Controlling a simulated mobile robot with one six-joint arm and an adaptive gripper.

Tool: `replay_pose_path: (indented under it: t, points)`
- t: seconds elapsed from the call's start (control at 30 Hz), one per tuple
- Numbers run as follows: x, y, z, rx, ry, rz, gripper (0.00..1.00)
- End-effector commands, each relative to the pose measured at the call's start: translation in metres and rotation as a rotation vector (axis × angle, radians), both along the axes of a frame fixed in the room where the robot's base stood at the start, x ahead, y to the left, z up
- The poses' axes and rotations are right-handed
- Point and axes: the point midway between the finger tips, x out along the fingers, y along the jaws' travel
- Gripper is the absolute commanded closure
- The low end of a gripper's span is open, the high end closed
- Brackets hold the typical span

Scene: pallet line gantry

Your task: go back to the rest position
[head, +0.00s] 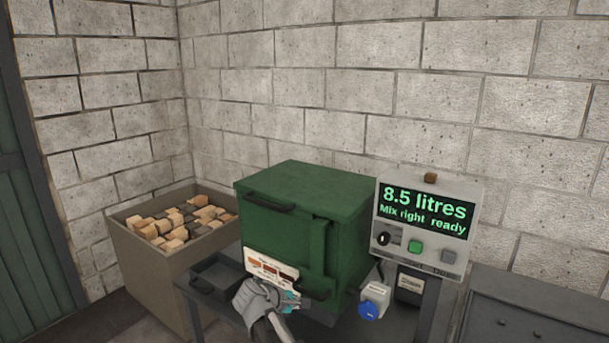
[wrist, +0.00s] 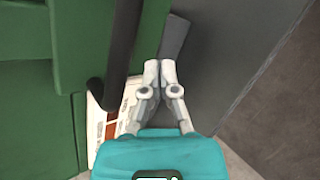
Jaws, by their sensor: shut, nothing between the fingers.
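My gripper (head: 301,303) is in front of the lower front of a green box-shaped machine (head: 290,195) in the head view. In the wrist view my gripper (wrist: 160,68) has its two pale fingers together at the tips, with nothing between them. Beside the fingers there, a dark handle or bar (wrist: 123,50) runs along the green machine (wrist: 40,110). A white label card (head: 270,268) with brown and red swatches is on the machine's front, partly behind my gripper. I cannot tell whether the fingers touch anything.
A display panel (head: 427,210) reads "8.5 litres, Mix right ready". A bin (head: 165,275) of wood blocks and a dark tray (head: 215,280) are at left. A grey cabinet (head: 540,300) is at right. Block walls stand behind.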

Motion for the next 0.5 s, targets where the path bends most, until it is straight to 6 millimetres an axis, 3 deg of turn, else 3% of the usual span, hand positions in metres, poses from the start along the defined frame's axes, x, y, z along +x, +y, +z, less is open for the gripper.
☆ ☆ ☆ ☆ ☆
Short task: Quote the data above in full, leaving out the pictures it holds.

Final answer:
Controlling a simulated mobile robot with one six-joint arm and an adaptive gripper.

Tool: `replay_pose_path: (indented under it: t, points)`
- t: seconds elapsed from the call's start (control at 30 Hz), one per tuple
- Numbers run as follows: x, y, z, rx, ry, rz, gripper (0.00..1.00)
- End-effector commands, each relative to the pose measured at the call's start: translation in metres and rotation as a rotation vector (axis × angle, radians), both along the axes of a frame fixed in the room where the robot's base stood at the start, x ahead, y to the left, z up
- The poses' axes and rotations are right-handed
- Point and axes: the point midway between the finger tips, x out along the fingers, y along the jaws' travel
- Gripper is the absolute commanded closure
- The low end of a gripper's span is open, the high end closed
- Brackets hold the typical span

Scene: pallet line gantry

Your task: go back to the rest position
[head, +0.00s] 
[wrist, +0.00s] 
Jaws, by their sensor: shut, nothing between the fingers.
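My gripper (head: 301,303) is in front of the lower front of a green box-shaped machine (head: 290,195) in the head view. In the wrist view my gripper (wrist: 160,68) has its two pale fingers together at the tips, with nothing between them. Beside the fingers there, a dark handle or bar (wrist: 123,50) runs along the green machine (wrist: 40,110). A white label card (head: 270,268) with brown and red swatches is on the machine's front, partly behind my gripper. I cannot tell whether the fingers touch anything.
A display panel (head: 427,210) reads "8.5 litres, Mix right ready". A bin (head: 165,275) of wood blocks and a dark tray (head: 215,280) are at left. A grey cabinet (head: 540,300) is at right. Block walls stand behind.

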Motion for the next 0.5 s, targets where the path bends most, until it is straight to 6 millimetres an axis, 3 deg of turn, else 3% of the usual span, hand positions in metres, poses from the start along the defined frame's axes, x, y, z along +x, +y, +z, less is open for the gripper.

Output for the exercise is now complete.